梶ピエールのブログ

はてなダイアリー「梶ピエールの備忘録。」より移行しました。

内需が増えそうにみえてやはり増えそうにない件について。

 書生さんのコメントへの返事にも書いたのだが、どうも最近の中国については重要な変化が立て続けに決まっているにもかかわらず、変化が早杉なのと情報量が大杉なのとでだれもその全体像を把握できていない、と言う状況にあるような気がして仕方ない。まあ、ぼちぼちない知恵を絞って考えていきたいと思います。

 今回調査に行ってきたのは数年前に何回か訪れた四川の小都市(県城)と農村である。初めに訪問した時はまだ成都から高速道路が開通していなくて列車に6時間ほど乗って移動しなければならなかった。次の年には高速道路が完成していて車で3時間ほどで着くようになった。そして今回約3年ぶりに訪れてみると、古い県城から約40キロ離れたところ、高速道路を降りてすぐの場所に新たな「まち」が建設されていた。着工がはじまってから4年ほどというその新しい県城は、きれいに整理された区画に無機質な感じのハコモノ庁舎とマンションが整然と立ち並んでおり、まさに「ニュータウン」と呼ぶのがふさわしい「まち」になっていた。あまりにも従来の「四川の小都市」とかけ離れたその「まち」の雰囲気にとまどいつつ、こりゃなにかえらいことになりつつあるな、という思いを強くしたものだ。

 このような「ニュータウン」の建設が可能になったのはもちろん、政府が内陸部・農村重視の政策に転じたことによってこれらの地域に多額の補助金が下りるようになったからである。特にモデル地区というわけでもない・典型的な内陸部の県なので、似たようなことがあちこちで起きているのだろう。こうした近年の農村建設にあたっては韓国のセマウル運動を参考にしているとか言う話もあるが、日本で言えば田中内閣時代の列島改造計画の下で地方に起きていた変化がもっとも近いだろう。

 前に書いたことを思い出しながらこういう状況だけ見ると、中国はこのまま本格的に内需拡大路線に踏み出しつつあるようにあるかのようにも思える。しかし、実際にはそう話は簡単ではない。なにしろ、その県全体の労働力状況はと言うと、出稼ぎ比率が労働力人口の少なくとも半分以上に達しているというのが実情なのだ。
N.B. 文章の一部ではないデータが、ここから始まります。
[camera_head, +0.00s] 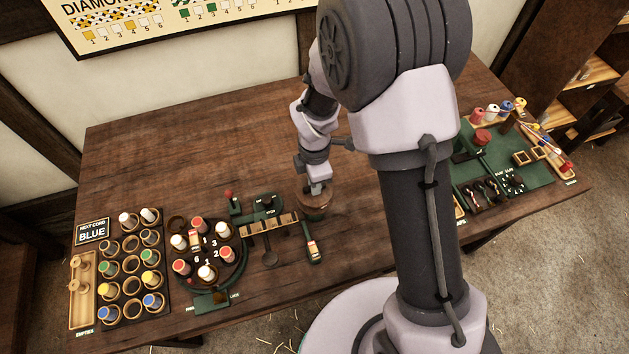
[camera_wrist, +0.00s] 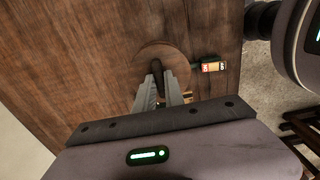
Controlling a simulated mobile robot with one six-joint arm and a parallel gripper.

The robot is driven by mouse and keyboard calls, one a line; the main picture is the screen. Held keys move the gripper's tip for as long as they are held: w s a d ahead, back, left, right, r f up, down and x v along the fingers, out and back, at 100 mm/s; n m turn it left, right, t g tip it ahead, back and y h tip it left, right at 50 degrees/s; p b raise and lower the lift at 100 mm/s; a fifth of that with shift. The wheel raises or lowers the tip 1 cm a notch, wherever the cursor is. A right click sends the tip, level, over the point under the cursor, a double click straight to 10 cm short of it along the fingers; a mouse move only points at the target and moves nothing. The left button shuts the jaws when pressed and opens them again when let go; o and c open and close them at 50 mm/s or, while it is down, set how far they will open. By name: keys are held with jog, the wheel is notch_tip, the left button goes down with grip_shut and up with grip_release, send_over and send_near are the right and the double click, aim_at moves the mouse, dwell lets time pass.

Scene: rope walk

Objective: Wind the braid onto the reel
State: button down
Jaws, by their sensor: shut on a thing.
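The reel (camera_head: 314,208) is a round brown wooden drum on the table, right of the small green stand. In the wrist view it shows from above as a wooden disc (camera_wrist: 150,54) with a dark upright handle (camera_wrist: 157,68). My gripper (camera_head: 316,188) is over the reel, and its two fingers (camera_wrist: 162,88) are shut on the dark handle. The round braiding stand (camera_head: 212,278) with several coloured bobbins is left of the reel. I cannot make out the braid itself; the reel's side is partly hidden by my gripper.
A bobbin rack (camera_head: 132,312) is far left. A green work mat (camera_head: 535,172) is right. The table's back is clear.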

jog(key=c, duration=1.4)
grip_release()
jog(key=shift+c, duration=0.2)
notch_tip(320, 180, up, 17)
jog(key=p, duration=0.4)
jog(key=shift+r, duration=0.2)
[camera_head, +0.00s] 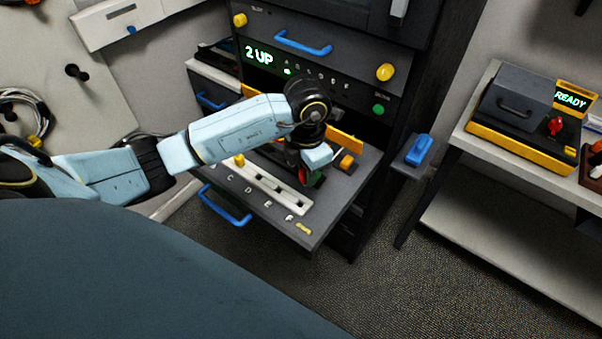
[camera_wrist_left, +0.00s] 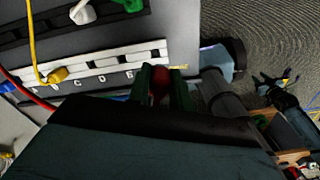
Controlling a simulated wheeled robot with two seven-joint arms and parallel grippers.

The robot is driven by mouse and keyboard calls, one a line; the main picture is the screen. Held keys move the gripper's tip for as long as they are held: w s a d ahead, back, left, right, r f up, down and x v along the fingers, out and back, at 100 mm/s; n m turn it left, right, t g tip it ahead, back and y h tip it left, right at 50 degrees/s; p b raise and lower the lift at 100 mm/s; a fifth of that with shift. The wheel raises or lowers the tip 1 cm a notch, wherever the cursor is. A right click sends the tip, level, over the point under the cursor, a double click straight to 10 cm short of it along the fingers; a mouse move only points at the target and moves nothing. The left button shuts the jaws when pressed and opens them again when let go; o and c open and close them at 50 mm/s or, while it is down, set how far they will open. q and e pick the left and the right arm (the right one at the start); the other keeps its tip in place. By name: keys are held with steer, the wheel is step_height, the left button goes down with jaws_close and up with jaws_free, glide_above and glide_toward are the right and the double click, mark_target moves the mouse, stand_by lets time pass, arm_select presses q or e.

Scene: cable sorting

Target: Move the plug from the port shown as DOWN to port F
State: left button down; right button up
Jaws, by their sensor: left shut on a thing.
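My left gripper (camera_head: 312,172) is over the right part of the pulled-out shelf, and its green fingers are shut on a red plug (camera_wrist_left: 160,82). The plug sits between the fingers in the left wrist view, close to the right end of the white port strip (camera_head: 268,187); whether it touches a port is hidden. Port letters run along the strip, with F (camera_head: 290,218) at its right end. A yellow plug (camera_wrist_left: 57,75) sits in the strip farther left. The display (camera_head: 259,53) reads "2 UP", with a small green light under the letter row.
A white plug (camera_wrist_left: 84,13) sits in the rear row. A blue drawer handle (camera_head: 226,207) hangs below the shelf front. An orange knob-like part (camera_head: 346,161) is right of the gripper. A side bench (camera_head: 470,145) holds a box with a "READY" display (camera_head: 570,99).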

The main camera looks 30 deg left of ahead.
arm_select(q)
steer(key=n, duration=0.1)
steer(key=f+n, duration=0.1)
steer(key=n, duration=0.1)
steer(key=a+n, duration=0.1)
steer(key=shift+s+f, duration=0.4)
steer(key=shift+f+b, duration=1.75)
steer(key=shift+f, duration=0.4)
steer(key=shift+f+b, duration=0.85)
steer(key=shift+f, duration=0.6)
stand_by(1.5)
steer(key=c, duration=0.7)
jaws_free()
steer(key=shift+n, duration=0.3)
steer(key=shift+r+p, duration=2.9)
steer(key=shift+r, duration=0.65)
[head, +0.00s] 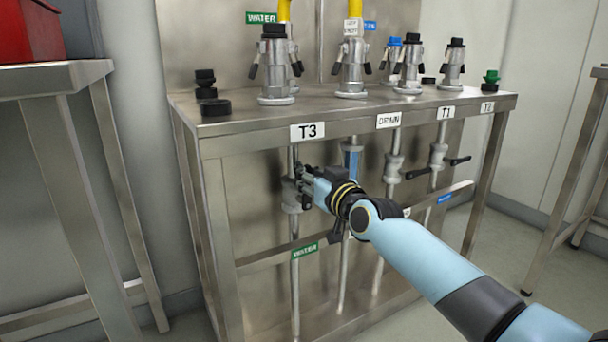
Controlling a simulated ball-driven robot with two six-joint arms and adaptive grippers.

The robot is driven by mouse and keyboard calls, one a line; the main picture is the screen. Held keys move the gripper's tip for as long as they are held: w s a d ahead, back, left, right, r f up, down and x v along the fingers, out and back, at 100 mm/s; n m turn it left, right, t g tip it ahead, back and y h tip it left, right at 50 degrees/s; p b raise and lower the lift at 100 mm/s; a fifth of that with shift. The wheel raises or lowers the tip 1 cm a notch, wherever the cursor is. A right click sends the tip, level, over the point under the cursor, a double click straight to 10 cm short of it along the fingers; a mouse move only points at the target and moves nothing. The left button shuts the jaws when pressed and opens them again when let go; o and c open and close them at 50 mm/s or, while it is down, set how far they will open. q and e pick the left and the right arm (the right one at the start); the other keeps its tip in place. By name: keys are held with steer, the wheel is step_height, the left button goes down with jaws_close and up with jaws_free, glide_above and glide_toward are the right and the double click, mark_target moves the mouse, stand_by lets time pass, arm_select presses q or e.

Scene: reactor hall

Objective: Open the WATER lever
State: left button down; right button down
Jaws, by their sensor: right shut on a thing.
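The WATER lever (299,162) is a small dark handle at the valve on the leftmost pipe, under the T3 plate. A green WATER label (305,250) sits on the lower rail beside that pipe. My right gripper (302,184) comes in from the right and is shut on the lever at the valve body. Its fingers cover much of the lever and valve, so the lever's exact angle is hard to tell. My left gripper is not in view.
The steel bench (240,135) carries several metal couplings, with loose black caps (214,107) at its left corner. Other valves with black levers (417,173) hang on pipes to the right. A steel table (50,80) with a red box (28,32) stands at left.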

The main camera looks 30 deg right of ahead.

 このようなニュータウンの建設に投じられた膨大な財政資金が実際に内需の拡大につながるためには、まずそこに人が住んで仕事をし、消費をしなければならない。しかしより多くの収入を求めて都市に出稼ぎに出て行った農民達が、故郷に立派なニュータウンが出来たからといっていそいそと帰ってくるかどうか?というとそれはかなり疑問である。もともと農業以外にたいした産業もないこの「まち」で、大都市での収入に匹敵するような就職先が見つかるかどうかは全く保証されていないからである。だいたい地元の役人たちの話聞いても、どうやって出稼ぎ者を呼びもどそうか、なんてことは全く考えていないみたいだし。

 今の中国の農村で起きていることはかつての日本の列島改造計画と似ている、と書いたが、両者の最も大きな違いは、その是非はともかく列島改造計画をおこなった田中角栄には明確なビジョンがあったのに対し、中国の場合は恐らく誰もそのような明確なビジョンを持たないまま財政資金の投入とインフラ建設だけが行われている点だろう。繰り返しになるが、このような農村建設の意味合いは、すでに都会に出て行った人口を農村に呼び戻すのか、それとも出稼ぎ先に定住させるのか、というどちらの方針をとるかによって180度変わってくる。しかし、どうも肝心のそこのところの議論がすっぽりと抜け落ちているようなのだ。

 しかし、たとえば増田悦佐『高度経済成長は復活できる』asin:4166603892、いやそうでなくても中国のこれまでの歴史を振り返ると、「国家」がやろうとすることに下手に明確なビジョンなどないほうがいいのではないか、という気もするのも確かである。開発計画が中途半端でちぐはぐであればあるほど、いったんまずいとなったらそこから引き返すのも容易である。今までせっせと補助金をつぎ込んでいたところをばっさり切り捨てればいいだけの話だからだ。そして、そのことを一番よくわかっているのが、実はにわかに増えた補助金で潤っている当の農村の役人や農民達なのではないだろうか。僕にはそんな気がしてならないのだが。